The typical interview allows hiring managers to gain a lot of information on applicants and holding a review session after all the interviews are completed is an effective way to process all of that information.
Ideally, multiple people from your company should be included in an interview. These people should come from different backgrounds and different levels within your organization. This allows for a comprehensive impression of each candidate and minimizes any inherent biases that one person might have.
Post-interview reviews should have a bit of structure to them, otherwise you run the risk of having them devolve into small talk and rambling tangents. Consider the following tips on how to conduct a post-interview review.
Go Over Impressions
Allow everyone who attended the interview to share their impressions of each applicant. Interviewers should share what impressed them, any concerns that were raised and thoughts on anything they might have missed.
Through sharing these impressions, all of your interviewers can establish a comprehensive picture of each candidate and clear up misconceptions. Typically, one interviewer catches something everybody else missed.
Encourage Honest Dialogue
If you have both junior and senior people from your organization included in the interview, ask the senior members to hold off on their impressions, so as not to sway interviewers lower down in the organization, who may be content to simply agree. Also, emphasize to the entire group that hiring is too critical a process to not have anything but honest thoughts and impressions.
Use a Formal Scorecard
Ask everyone to rank applicants on a formal interview scorecard and make a recommendation for another interview based on the total score. This process may seem a bit trite, but it has the effect of forcing people to compare and contrast applicants in concrete terms.
Minimize the Effects of Primacy and Recency
Research has shown people tend to have the best memory of what came first and what came last in a series. The result is a tendency to overlook what came in the middle. Be sure to caution interviewers about this “primacy and recency” effect and try to develop ways to guard against it.
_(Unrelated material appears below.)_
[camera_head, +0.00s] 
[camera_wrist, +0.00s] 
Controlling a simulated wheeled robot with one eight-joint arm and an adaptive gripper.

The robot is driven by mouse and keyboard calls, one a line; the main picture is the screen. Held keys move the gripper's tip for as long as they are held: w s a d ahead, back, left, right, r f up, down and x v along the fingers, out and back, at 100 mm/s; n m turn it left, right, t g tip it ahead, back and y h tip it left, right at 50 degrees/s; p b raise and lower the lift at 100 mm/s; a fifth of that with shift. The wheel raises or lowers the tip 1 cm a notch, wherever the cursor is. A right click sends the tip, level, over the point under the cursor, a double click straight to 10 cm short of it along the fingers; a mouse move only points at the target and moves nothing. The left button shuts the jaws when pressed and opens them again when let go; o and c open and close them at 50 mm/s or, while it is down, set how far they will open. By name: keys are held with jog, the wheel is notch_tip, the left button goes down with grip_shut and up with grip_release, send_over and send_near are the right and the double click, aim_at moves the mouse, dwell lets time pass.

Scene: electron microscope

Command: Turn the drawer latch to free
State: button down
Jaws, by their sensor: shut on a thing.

Ideally, you want to hire the best candidate, regardless of whether they were interviewed first, fourth or tenth.
Decide Who Will Make the Second Interview Cut
An interview process should include both highly qualified candidates and underqualified candidates who seem to have the intangible soft skills to make up for their lack of qualifications.
The most qualified can often become the first choice, as these are the safest choice and easiest to justify later on, should things not work out. However, applicants shouldn’t be discounted simply because they aren’t the best “on paper.”
Be sure to review the job description when narrowing down your list and consider how each interviewee compares to the top performers already in that position, if possible.